Thursday, December 22, 2011

He is 99% cheekiness for sure...


@ 4:37pm my time and 3:07am Toms time he called me today…. I love it when he calls me randomly during my day after we have said good night already!!!! Those are the little things that make me happy, and make me fall more and more in love with him every day!



I can’t wait to get married, this is going to be one of the best days of my life, the day I become Tom’s wife. My mom and I were talking about the wedding yesterday and she said when we know what day he is coming we can plan to get married the following weekend. We are hoping that Tom will be able to come in like August so that we can get married in my moms back yard, or if its raining we can get married at our church also, either way I don’t care.



Our colors for the wedding are Red and Black, and I have tried to get things in my home that are Red and Black so we can recycle our wedding things all over our home. Im a recycler, if it can be reused then lets reuse it for sure, or give it to someone who can use it, don’t just throw it away. So I have bought vases for the red and black feathers to go in, and I have bought candles, which will be used that day, and I have gotten some candleholders also and we will be able to use them for candles or ashtrays at the house.



Im just so very excited to have Tom here, I feel like our life is starting now, I just feel totally differently about us the past few weeks in a good way. I feel as is I am calmer now than I have ever been, and don’t get me wrong I have bad days just like anyone but I feel calmer now. I do try to modify into our relationship as so does he too; we both are doing things to make us better. I believe when you are in a relationship you need to work together to make “us” better, better as couple and better as a team together.

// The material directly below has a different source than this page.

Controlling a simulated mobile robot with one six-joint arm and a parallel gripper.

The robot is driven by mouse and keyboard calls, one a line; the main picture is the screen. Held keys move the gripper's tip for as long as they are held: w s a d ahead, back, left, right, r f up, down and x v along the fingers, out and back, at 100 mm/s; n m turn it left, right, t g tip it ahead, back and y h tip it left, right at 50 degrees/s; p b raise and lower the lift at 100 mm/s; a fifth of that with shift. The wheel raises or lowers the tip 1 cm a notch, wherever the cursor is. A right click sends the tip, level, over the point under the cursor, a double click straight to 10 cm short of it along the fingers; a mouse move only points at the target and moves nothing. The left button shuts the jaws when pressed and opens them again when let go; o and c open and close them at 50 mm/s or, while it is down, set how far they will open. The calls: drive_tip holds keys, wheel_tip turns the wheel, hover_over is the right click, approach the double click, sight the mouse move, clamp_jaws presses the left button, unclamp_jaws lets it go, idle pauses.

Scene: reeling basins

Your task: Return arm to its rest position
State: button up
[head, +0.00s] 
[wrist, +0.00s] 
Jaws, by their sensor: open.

I never thought in a millions years God would send me someone like Tom; he really keeps me on my toes for sure. He is one of the Cheekiest people I know, I mean he is 99% cheekiness for sure!!!!!  He always messes with me and says that there is no other girl in the world who would put up with him like I do, they would of dumped him a long time ago, or at least smacked him then left him hehe…. Not me, Im so used to it now, that there are some days I try to mess with him, but he always messes with me back, and then it always ends in his favor. ALWAYS!!!!!!! Grrrrrr ;)



Im just blessed that next Christmas I will be spending it with him Im sure of it, and we will have our little Christmas tree in our little house. I can’t wait to start traditions of our own for us and eventually our kids, I just sit back and wonder what we will do! Whatever it is it will be “our” traditions, and that just makes me smile just thinking about it =) …



Merry Christmas everyone…

Tuesday, December 13, 2011

We will be in it together ...

Jacob and Rachel- Old Testament Love Story

After Jacob ran away from his brother Esau, he went to live with his mother’s family in Haran. While looking for his uncle Laban, Jacob met Rachel, Laban’s daughter. She was caring for her father’s sheep. Rachel took Jacob to Laban who gave Jacob a job and a place to stay.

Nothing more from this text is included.